Almost every court decision since the deal was approved has gone against BP. The company has asked the U.S. Supreme Court to review the settlement to see which interpretation is right. The high court hasn't said whether it will hear that case.

BP has previously made similar arguments to U.S. District Judge Carl Barbier, who is presiding over the consolidated cases in New Orleans, and to two different three-judge panels of the appeals court. With the exception of a ruling requiring proper matching of claimants' revenues and expenses for settlement calculation purposes, the courts have told BP it must live with its deal.

The settlement provides an internal appeal process, which lets either side take lingering individual damages disputes to Barbier, who can choose whether to review them. His decision is final under the terms of the agreement, victims' lawyers contend, and can't be appealed to a higher court.

Case Flood

BP is trying to subvert the settlement program and appeal "literally thousands of claimant awards directly to this court at its will," lawyers for one of the nonprofits told the appeals court in a filing. "The possibility of a flood of cases" being appealed directly to the appellate court would undermine "the very purpose behind class settlement agreements," which are designed to avoid individual litigation, they said.

BP disagrees that Barbier has the final say on individual claims. The company said it can appeal beyond Barbier because the settlement doesn't specifically say it can't.

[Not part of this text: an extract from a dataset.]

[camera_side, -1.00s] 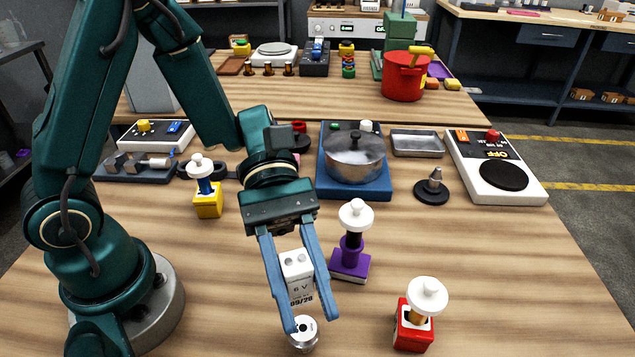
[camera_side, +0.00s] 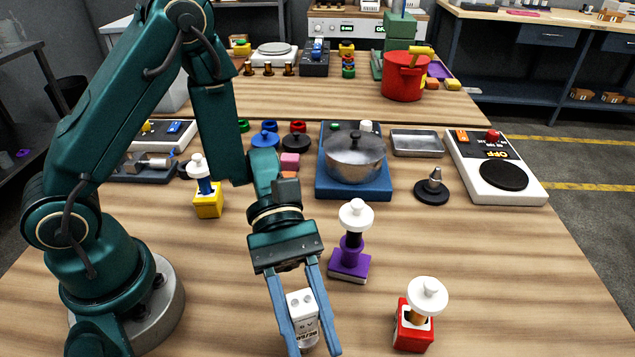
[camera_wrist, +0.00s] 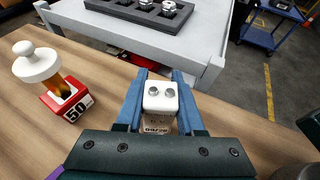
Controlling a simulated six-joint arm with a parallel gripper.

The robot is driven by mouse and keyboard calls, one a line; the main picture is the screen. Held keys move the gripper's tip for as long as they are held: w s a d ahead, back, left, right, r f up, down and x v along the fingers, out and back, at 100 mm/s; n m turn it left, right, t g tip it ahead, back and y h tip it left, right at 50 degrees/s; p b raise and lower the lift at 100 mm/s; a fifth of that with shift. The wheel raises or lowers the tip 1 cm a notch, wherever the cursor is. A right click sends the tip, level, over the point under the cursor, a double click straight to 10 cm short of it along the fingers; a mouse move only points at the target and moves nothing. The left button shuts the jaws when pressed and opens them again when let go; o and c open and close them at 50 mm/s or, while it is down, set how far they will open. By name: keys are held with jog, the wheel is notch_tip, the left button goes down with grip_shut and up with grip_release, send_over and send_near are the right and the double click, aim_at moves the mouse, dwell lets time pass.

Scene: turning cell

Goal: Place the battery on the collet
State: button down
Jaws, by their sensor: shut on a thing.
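The battery (camera_side: 301,304) is a white block with two round terminals on top and a "6 V" and date print on its side. It is between the two blue fingers of my gripper (camera_side: 312,345), which is shut on it near the front edge of the side view. In the wrist view the battery (camera_wrist: 160,97) sits between the fingers (camera_wrist: 160,78), terminals facing the camera.
A red block with a white-knobbed stamp (camera_side: 415,325) stands close right of my gripper. A purple one (camera_side: 350,262) is behind it, and a yellow one (camera_side: 208,203) farther left. A pot (camera_side: 354,158) on a blue hotplate is at the back.

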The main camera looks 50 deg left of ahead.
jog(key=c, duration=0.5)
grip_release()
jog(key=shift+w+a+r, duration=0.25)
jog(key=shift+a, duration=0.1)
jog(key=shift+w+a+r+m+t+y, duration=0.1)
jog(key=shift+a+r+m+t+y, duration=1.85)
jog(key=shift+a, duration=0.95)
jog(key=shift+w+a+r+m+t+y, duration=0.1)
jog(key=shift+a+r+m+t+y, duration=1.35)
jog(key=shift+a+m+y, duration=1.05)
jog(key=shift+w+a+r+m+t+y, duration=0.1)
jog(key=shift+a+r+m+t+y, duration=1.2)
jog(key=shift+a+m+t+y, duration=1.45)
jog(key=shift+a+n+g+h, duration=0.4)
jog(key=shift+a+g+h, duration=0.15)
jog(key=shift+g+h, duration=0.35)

"The settlement agreement contains no provision waiving BP's right to appeal, and the law is clear that parties to a settlement do not waive their right to appeal unless they clearly and unequivocally abandon that right," BP's lawyers said in a filing.

The cases are In Re. Deepwater Horizon, 13-30843, 13-31299, 13-31296 and 13-31302, U.S. Court of Appeals for the Fifth Circuit (New Orleans). The lower-court case is In re Oil Spill by the Oil Rig Deepwater Horizon in the Gulf of Mexico on April 20, 2010, MDL-2179, U.S. District Court, Eastern District of Louisiana (New Orleans).